Called Pinot Gris in France’s Alsace region and in the United States, the wine is made from a pink-skinned grape known in Italy as Pinot Grigio, in Germany as Ruländer, and as Grauer Gurgunder in Austria. The Swiss call it Malvoisie. But wherever you find it, wines made from the Pinot Gris grape are, above all, versatile. They are easy drinking wines that pair remarkably well with a wide range of foods. In a post-Chardonnay world, everybody should be drinking Pinot Gris.

As with most varietals, Pinot Gris and Pinot Grigio come in a variety of styles. They range from bone dry and crisp to slightly sweet, and from being lighter-than-air in body to full and rich enough to eat with choucroute garni (a meat and sauerkraut melange).

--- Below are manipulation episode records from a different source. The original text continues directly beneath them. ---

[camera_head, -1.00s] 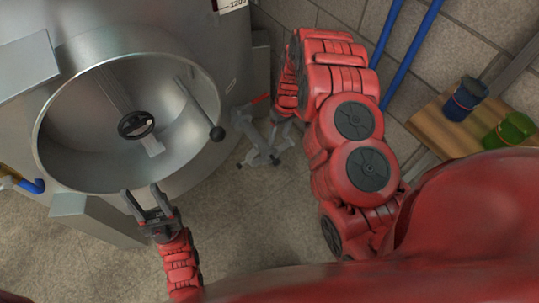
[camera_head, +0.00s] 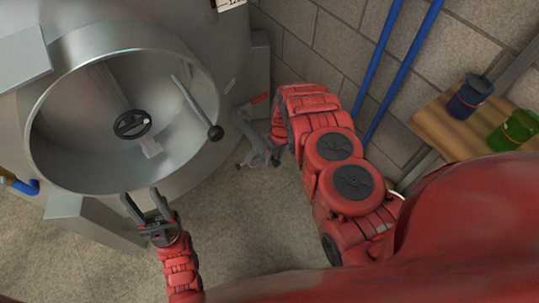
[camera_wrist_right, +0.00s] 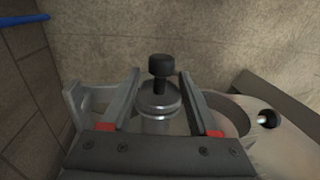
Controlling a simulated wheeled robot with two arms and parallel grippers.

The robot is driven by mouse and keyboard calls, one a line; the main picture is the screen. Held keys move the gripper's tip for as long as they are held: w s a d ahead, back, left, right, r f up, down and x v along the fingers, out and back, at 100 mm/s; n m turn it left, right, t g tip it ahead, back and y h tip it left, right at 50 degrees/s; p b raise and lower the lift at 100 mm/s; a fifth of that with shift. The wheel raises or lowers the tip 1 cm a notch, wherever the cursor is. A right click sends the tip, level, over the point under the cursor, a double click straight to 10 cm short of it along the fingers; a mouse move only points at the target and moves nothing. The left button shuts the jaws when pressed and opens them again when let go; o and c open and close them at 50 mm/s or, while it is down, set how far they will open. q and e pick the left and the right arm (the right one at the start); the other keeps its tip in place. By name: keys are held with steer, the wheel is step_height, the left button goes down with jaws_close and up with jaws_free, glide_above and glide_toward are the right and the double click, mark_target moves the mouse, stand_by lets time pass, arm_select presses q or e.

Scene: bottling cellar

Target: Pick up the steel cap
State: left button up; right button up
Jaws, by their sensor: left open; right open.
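The steel cap (camera_wrist_right: 160,101) is a shiny round piece with a black knob (camera_wrist_right: 161,66) on top. In the right wrist view it stands upright between the two fingers of my right gripper (camera_wrist_right: 159,76). The fingers are open, one on each side of it, with a visible gap on both sides. In the head view the right arm hangs beside the steel vessel, and I cannot make out the cap there. My left gripper (camera_head: 140,196) is open and empty in front of the vessel.
A large steel vessel (camera_head: 210,100) with an open round hatch stands at the left. A wooden shelf (camera_head: 440,130) at the right carries a blue jar (camera_head: 468,99) and a green jar (camera_head: 516,131). Blue pipes (camera_head: 404,62) run along the block wall. Bare floor lies in front.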

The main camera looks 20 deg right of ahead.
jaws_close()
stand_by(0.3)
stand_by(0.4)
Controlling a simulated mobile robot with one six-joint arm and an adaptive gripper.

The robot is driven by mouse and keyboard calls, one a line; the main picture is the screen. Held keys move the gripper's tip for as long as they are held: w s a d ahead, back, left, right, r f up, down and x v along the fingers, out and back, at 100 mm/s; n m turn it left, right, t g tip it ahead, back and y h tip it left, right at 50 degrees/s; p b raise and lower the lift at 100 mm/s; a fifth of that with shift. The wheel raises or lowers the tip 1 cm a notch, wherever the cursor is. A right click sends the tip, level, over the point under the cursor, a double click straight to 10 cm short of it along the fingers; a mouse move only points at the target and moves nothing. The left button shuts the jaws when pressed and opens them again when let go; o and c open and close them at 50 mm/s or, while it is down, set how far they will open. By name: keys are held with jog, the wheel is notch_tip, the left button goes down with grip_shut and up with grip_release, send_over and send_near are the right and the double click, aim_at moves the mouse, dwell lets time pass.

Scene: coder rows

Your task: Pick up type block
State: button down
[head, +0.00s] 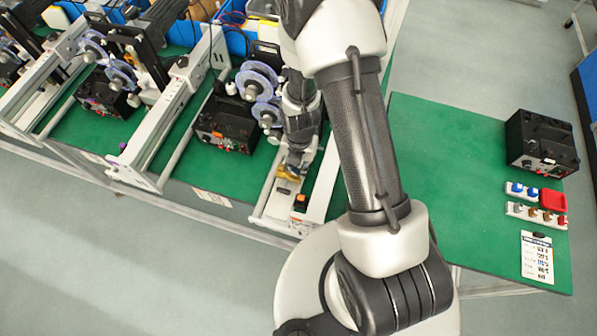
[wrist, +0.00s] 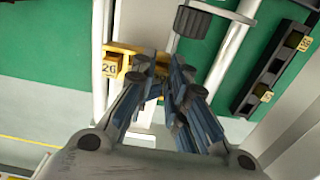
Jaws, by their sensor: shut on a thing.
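My gripper (wrist: 162,72) is in the wrist view, its blue-grey fingers closed over a yellow holder on the coder. A yellow block marked "26" (wrist: 110,66) shows just left of the fingers, by the yellow holder (wrist: 124,48). The gripper is shut on a type block, mostly hidden between the fingertips; I cannot tell whether it is clear of the holder. In the head view my gripper (head: 291,160) points down at the front of the nearest coder (head: 278,212), with yellow parts (head: 288,172) just under it.
A black rack (wrist: 278,68) with brass-coloured blocks is at right in the wrist view. Several coders with purple reels stand in a row at left.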

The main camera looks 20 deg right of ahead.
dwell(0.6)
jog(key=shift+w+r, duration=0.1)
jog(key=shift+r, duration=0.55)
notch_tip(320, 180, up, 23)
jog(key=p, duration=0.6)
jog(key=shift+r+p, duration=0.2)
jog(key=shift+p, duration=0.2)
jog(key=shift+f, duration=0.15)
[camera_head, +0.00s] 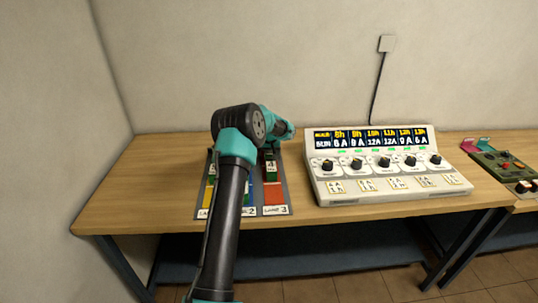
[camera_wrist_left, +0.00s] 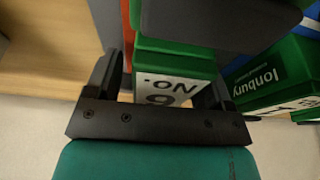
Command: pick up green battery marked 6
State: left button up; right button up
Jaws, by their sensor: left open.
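The green battery with a white label reading "NO. 6" (camera_wrist_left: 178,64) shows upside down in the left wrist view. My left gripper (camera_wrist_left: 158,88) is open, with one dark finger on each side of this battery's labelled end. I cannot tell whether the fingers touch it. In the head view my left arm reaches over the battery mat and hides part of it, and its fingers cannot be made out there. A green battery marked 4 (camera_head: 271,168) stands on the mat just right of my arm. My right gripper is not in view.
Another green battery reading "Ionbury" (camera_wrist_left: 268,76) lies close to the right in the wrist view. The dark mat (camera_head: 286,190) has coloured lanes with numbered labels. A white console with knobs (camera_head: 385,190) stands right of it. The wooden table (camera_head: 140,185) is bare at left.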

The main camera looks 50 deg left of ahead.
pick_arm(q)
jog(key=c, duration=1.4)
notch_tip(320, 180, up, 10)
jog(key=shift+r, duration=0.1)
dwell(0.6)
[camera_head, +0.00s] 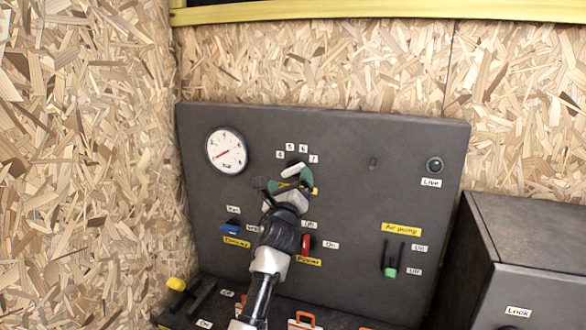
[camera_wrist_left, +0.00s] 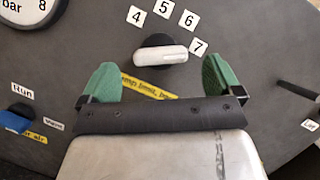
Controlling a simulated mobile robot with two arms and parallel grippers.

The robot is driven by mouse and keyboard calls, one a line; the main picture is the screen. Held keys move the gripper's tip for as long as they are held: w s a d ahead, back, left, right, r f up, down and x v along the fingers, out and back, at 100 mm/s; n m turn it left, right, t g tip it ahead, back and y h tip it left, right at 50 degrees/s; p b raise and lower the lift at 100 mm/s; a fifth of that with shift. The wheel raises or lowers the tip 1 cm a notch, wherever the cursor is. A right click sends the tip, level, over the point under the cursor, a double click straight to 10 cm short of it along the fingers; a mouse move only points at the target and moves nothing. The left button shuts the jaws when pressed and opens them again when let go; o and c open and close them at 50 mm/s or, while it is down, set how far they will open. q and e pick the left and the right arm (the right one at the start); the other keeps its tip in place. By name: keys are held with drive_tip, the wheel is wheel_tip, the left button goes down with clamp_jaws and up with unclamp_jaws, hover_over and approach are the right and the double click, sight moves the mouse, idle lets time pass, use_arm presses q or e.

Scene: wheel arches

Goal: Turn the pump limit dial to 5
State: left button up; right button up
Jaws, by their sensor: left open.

Most Pinot Grigio comes from the northeast of Italy and the Lombardy area. Italian Pinot Grigio tends to be lighter in style than Pinot Gris from France or the United States, with no trace of oak and little or no aroma. It’s a terrific wine for parties—eminently “quaffable.” And although it’s crisp, delicate and light-bodied, Pinot Grigio is rarely expensive. If you’re payng $12 or more for a bottle, you may be paying too much.

Pinot Grigio is neither a wine to put away in the cellar for aging nor one to ponder. It should be served rob-the-cradle young, well chilled and without a lot of fanfare. Personally, I’m perfectly content with unassuming Pinot Grigio from producers like Bolla, Ecco Domani, Mezzacorona and Folonari, and refuse to pay big bucks for hoity-toity name-recognition Pinot Grigio like Santa Margherita.

Since it’s light, crisp and acidic, Pinot Grigio enhances salty, spicy and fried foods. It’s a good choice for fried calamari, fettuccine alfredo, and spicy Asian dishes when you don’t want to drink something as sweet as Gewürtztraminer.

I first began to really appreciate Pinot Gris a few years ago in Strasbourg, on the France-Germany border. There I consumed copious amounts of foie gras and choucroute, always accompanied by equally copious amounts of the local wine, Pinot Gris. Although made from the same grape, Alsatian Pinot Gris is a bit bigger and a bit bolder than its Italian cousin. It’s a sturdier wine with more body and higher alcohol content. And it’s known for its distinctive “flinty” flavor and aromas, reflective of the minerals in the rich soil on which the grapes are grown in Alsace. More than Pinot Grigio, Pinot Gris is a serious food wine that can hold its own with the smoked meats and foie gras dishes that are standard fare in cities like Strasbourg.

Closer to home, good Pinot Gris is being made in Oregon’s Willamette Valley, where producers like King Estate, Eyrie, Ponzi, Erath and Oak Knoll are giving the Alsatians a run for their money. And although salmon with Pinot Noir is a default food and wine pairing in the Northeast, I’d suggest that the bright acidity of an Oregon Pinot Gris might just be the perfect thing to balance the oil of a fresh salmon steak.